Part of a data file
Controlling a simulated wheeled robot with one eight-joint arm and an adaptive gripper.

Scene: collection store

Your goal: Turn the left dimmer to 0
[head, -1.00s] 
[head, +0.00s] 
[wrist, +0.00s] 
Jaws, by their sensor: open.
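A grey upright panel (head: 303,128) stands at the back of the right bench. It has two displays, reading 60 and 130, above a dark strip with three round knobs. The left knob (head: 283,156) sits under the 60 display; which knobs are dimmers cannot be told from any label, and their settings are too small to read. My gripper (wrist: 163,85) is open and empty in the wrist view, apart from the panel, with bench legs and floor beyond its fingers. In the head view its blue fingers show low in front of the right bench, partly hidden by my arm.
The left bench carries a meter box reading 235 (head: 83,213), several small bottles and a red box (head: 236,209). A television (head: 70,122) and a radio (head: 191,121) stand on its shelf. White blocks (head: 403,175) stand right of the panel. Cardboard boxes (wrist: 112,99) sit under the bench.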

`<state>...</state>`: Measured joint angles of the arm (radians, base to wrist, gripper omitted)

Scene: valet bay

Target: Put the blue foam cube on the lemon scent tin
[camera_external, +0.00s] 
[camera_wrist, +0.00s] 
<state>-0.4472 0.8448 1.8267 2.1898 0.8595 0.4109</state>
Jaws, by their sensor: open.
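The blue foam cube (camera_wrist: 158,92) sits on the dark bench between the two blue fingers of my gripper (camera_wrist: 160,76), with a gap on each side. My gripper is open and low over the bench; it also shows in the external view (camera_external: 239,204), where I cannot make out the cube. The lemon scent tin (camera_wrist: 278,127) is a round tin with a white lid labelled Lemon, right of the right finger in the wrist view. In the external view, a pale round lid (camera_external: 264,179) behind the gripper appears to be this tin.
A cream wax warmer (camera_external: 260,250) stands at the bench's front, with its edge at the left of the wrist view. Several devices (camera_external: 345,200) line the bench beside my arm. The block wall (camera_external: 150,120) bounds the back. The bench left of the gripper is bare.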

Description of the task
Take the line that contains "Target: Put the", the line that contains "[camera_wrist, +0.00s]", and all lines between, and give them again exactly; include no other line.

Correct result
Target: Put the blue foam cube on the lemon scent tin
[camera_external, +0.00s] 
[camera_wrist, +0.00s] 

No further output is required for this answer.